Featured Wines: A Salad of Italians

If any of the wines in this week's Featured Wines column tickle your fancy, you can order them directly from Jordan by email ( or find him in the Vintage Room of Everything Wine's Morgan Crossing location in South Surrey.

A Salad of Italians

As I was trying to recommend a wine to someone last week, he told me something extraordinary: “I don’t really like Italian wine”. My mouth opened but I said nothing. It must have looked like I was blinking Morse code at him, because I had no response to a statement that broad, it’s like saying “I don’t like leaves”. Surely you like some leaves? If you think hard enough? Tea? Mint? The Maple leaf? There’s too broad an assortment of items to dismiss the group categorically, and in practice there’s really no such group as “Italian Wine”.

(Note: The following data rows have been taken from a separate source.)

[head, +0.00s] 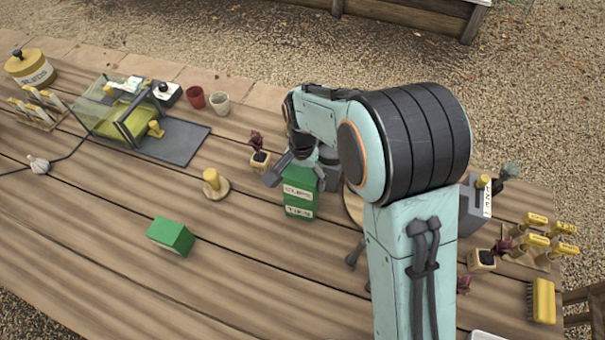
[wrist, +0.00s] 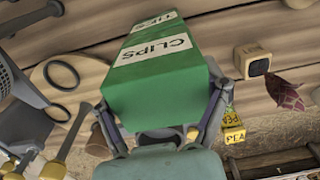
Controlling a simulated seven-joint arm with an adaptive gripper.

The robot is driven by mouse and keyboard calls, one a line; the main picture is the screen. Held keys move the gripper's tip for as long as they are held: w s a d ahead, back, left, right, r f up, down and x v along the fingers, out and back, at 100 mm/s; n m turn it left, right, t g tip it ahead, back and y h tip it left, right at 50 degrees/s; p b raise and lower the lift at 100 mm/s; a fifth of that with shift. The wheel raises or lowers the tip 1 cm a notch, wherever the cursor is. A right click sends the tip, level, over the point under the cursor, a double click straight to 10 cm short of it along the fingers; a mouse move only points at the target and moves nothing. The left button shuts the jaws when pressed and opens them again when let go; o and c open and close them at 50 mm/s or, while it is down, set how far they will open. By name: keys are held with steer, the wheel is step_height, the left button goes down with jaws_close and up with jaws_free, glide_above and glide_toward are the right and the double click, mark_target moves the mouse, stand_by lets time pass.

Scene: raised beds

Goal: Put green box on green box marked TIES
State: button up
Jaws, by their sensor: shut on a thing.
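A green box labelled CLIPS (head: 299,183) is between the fingers of my gripper (head: 301,172), which is shut on it. The green box marked TIES (head: 299,211) is directly below it in the head view. The two look lined up and touching or nearly so; I cannot tell whether the upper one rests its weight there. In the wrist view, the CLIPS box (wrist: 160,75) fills the middle, with my gripper's fingers (wrist: 165,105) on both sides. Another green box (head: 171,236) sits alone on the table at the lower left.
A small potted plant (head: 260,159) stands close left of the boxes, and a wooden disc with a yellow knob (head: 214,184) farther left. A grey container (head: 476,207) and yellow-handled tools (head: 535,240) are at the right. The table's front left is mostly clear.

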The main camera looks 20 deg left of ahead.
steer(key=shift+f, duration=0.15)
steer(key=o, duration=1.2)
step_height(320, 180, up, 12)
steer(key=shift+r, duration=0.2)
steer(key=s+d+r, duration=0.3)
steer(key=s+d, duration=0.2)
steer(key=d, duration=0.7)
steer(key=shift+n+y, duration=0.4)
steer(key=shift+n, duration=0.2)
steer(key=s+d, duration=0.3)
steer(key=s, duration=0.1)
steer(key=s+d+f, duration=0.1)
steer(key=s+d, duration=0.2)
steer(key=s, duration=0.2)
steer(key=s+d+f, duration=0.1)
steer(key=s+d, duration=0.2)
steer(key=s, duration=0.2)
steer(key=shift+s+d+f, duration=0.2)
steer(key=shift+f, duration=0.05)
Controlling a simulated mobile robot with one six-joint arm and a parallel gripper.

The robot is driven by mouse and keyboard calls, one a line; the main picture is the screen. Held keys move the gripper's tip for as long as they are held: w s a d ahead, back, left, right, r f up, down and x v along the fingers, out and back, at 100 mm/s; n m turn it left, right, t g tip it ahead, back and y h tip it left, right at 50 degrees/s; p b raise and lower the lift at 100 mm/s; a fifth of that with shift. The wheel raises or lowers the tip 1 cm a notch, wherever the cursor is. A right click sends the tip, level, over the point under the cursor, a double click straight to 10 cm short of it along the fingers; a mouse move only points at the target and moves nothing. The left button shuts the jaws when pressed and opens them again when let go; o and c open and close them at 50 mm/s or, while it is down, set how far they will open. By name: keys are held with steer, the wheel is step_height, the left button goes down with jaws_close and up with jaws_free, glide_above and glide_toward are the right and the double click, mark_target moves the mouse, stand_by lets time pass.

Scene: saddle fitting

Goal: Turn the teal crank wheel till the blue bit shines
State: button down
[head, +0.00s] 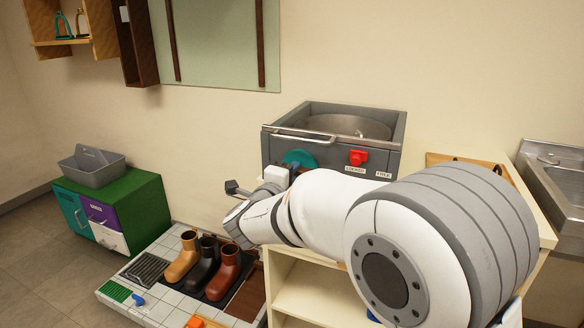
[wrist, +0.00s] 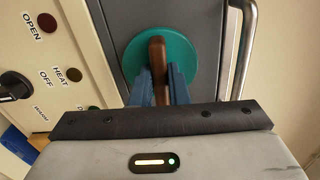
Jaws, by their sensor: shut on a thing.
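The teal crank wheel (wrist: 136,62) is on the grey front of a box-like unit, with a brown handle (wrist: 157,60) standing out from it. It also shows in the head view (head: 299,158), partly hidden by my arm. My gripper (wrist: 158,82) is shut on the brown handle, its blue fingers on either side. I cannot make out a shining blue bit in either view. A small blue piece (wrist: 15,138) at the lower left of the wrist view is unlit; I cannot tell what it is.
The grey unit (head: 390,160) has a round metal basin, a front rail (head: 302,135) and a red knob (head: 357,157). A cream panel with a dark red lamp (wrist: 47,22) and black knob (wrist: 12,86) is beside the wheel. Boots (head: 205,265) stand lower left.

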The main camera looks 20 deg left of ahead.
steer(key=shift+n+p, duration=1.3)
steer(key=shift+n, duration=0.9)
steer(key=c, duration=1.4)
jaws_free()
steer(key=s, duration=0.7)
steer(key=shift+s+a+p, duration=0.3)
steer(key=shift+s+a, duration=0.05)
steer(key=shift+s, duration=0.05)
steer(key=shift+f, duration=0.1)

We can mistake Italy as a culturally homogeneous Super-Mario-Land, but in truth Italy has been a unified country for less time than our own. Before the late 19th century Risorgimento going back to the fall of Rome, the Italian peninsula was a quilt of city states, Duchies and little Empires, all of which were intermittently at war with each other. If you travel 200km in any direction, you will find different architecture, cuisine, dialect and entirely different styles of wine, made with different grapes. Amarone has as much in common with Barbaresco as a Slinky has with a Ford Explorer, even though the two regions are separated by less than the distance between Vancouver and Princeton.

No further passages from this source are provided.